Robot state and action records
++++++++++

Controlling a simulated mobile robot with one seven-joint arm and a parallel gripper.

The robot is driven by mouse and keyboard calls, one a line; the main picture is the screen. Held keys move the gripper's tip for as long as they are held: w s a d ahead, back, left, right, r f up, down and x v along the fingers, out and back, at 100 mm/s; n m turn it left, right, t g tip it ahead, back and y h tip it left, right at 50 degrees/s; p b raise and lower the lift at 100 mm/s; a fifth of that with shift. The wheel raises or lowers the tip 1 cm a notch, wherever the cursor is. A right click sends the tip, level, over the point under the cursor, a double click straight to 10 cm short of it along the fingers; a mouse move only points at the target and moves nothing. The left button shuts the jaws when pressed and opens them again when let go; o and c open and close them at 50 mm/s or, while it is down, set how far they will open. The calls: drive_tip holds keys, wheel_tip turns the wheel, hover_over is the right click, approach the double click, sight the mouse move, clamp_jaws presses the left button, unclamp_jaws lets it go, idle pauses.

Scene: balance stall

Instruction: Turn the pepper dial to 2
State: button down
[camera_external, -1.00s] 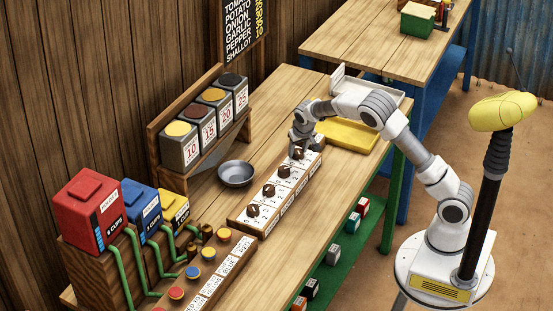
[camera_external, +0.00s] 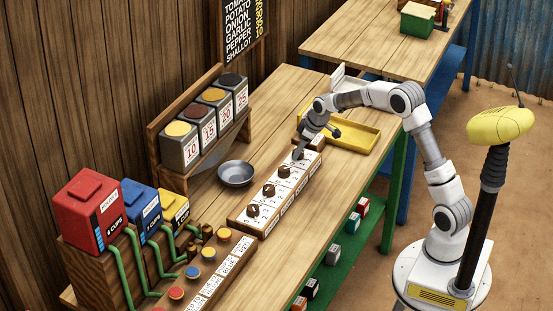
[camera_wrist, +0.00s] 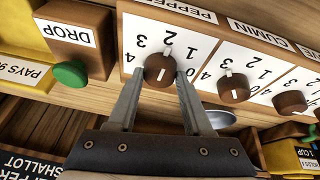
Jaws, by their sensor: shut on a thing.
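The pepper dial (camera_wrist: 158,71) is a round brown knob on a white plate marked 0 to 4, under the label PEPPER (camera_wrist: 178,8) in the wrist view. In the external view my gripper (camera_external: 299,154) is at the far end of the dial row, leaning, and hides most of the pepper dial.
The cumin dial (camera_wrist: 233,88) is beside the pepper dial, with more brown dials (camera_external: 269,190) along the panel. A green DROP button (camera_wrist: 70,73) is on a wooden block. A grey bowl (camera_external: 237,174) and a yellow tray (camera_external: 352,137) are nearby. Labelled bins (camera_external: 181,145) stand behind.

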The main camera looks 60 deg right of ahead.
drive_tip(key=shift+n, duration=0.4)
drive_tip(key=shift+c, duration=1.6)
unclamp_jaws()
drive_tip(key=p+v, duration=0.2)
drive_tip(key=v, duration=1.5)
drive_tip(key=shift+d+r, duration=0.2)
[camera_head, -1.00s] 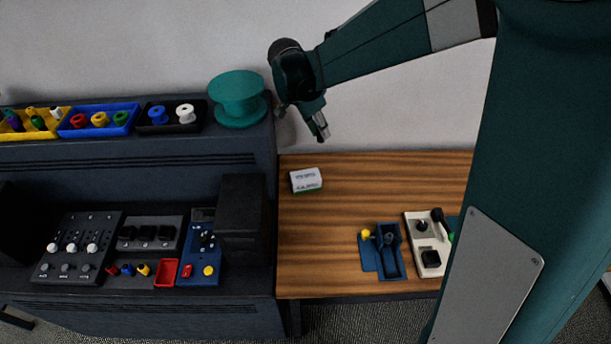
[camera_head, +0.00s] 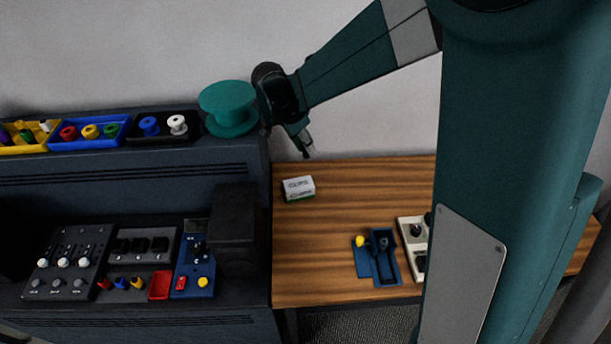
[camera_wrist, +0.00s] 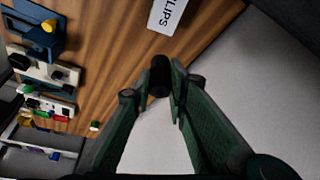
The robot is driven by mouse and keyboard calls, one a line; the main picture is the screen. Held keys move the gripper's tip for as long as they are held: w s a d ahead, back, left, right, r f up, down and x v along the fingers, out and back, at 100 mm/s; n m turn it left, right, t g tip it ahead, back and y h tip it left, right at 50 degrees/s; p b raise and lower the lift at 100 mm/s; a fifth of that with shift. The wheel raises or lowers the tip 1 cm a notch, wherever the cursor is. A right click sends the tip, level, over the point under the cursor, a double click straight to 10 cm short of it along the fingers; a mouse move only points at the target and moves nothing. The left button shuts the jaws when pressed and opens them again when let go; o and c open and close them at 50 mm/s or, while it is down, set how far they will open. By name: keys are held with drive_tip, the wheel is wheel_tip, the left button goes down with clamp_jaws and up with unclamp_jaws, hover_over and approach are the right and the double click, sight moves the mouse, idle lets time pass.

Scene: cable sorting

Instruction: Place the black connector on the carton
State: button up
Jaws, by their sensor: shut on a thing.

++++++++++

**What is expected:** Write every record out again exactly; no pictures belong in the copy.

**Exercise response:**
Controlling a simulated mobile robot with one seven-joint arm and a parallel gripper.

The robot is driven by mouse and keyboard calls, one a line; the main picture is the screen. Held keys move the gripper's tip for as long as they are held: w s a d ahead, back, left, right, r f up, down and x v along the fingers, out and back, at 100 mm/s; n m turn it left, right, t g tip it ahead, back and y h tip it left, right at 50 degrees/s; p b raise and lower the lift at 100 mm/s; a fifth of that with shift. The wheel raises or lowers the tip 1 cm a notch, wherever the cursor is. A right click sends the tip, level, over the point under the cursor, a double click straight to 10 cm short of it along the fingers; a mouse move only points at the target and moves nothing. The left button shuts the jaws when pressed and opens them again when let go; o and c open and close them at 50 mm/s or, while it is down, set how far they will open. The calls: drive_tip holds keys, wheel_tip turns the wheel, hover_over is the right click, approach the double click, sight the mouse move, clamp_jaws presses the left button, unclamp_jaws lets it go, idle pauses.

Scene: balance stall

Instruction: Turn the pepper dial to 2
State: button down
[camera_external, -1.00s] 
[camera_external, +0.00s] 
[camera_wrist, +0.00s] 
Jaws, by their sensor: shut on a thing.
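The pepper dial (camera_wrist: 158,71) is a round brown knob on a white plate marked 0 to 4, under the label PEPPER (camera_wrist: 178,8) in the wrist view. In the external view my gripper (camera_external: 299,154) is at the far end of the dial row, leaning, and hides most of the pepper dial.
The cumin dial (camera_wrist: 233,88) is beside the pepper dial, with more brown dials (camera_external: 269,190) along the panel. A green DROP button (camera_wrist: 70,73) is on a wooden block. A grey bowl (camera_external: 237,174) and a yellow tray (camera_external: 352,137) are nearby. Labelled bins (camera_external: 181,145) stand behind.

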The main camera looks 60 deg right of ahead.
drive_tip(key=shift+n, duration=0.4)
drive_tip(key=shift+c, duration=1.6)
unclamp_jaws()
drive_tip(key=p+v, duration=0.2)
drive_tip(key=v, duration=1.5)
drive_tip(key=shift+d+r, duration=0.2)
[camera_head, -1.00s] 
[camera_head, +0.00s] 
[camera_wrist, +0.00s] 
The robot is driven by mouse and keyboard calls, one a line; the main picture is the screen. Held keys move the gripper's tip for as long as they are held: w s a d ahead, back, left, right, r f up, down and x v along the fingers, out and back, at 100 mm/s; n m turn it left, right, t g tip it ahead, back and y h tip it left, right at 50 degrees/s; p b raise and lower the lift at 100 mm/s; a fifth of that with shift. The wheel raises or lowers the tip 1 cm a notch, wherever the cursor is. A right click sends the tip, level, over the point under the cursor, a double click straight to 10 cm short of it along the fingers; a mouse move only points at the target and moves nothing. The left button shuts the jaws when pressed and opens them again when let go; o and c open and close them at 50 mm/s or, while it is down, set how far they will open. By name: keys are held with drive_tip, the wheel is wheel_tip, the left button goes down with clamp_jaws and up with unclamp_jaws, hover_over and approach are the right and the double click, sight moves the mouse, idle lets time pass.

Scene: cable sorting

Instruction: Place the black connector on the carton
State: button up
Jaws, by their sensor: shut on a thing.

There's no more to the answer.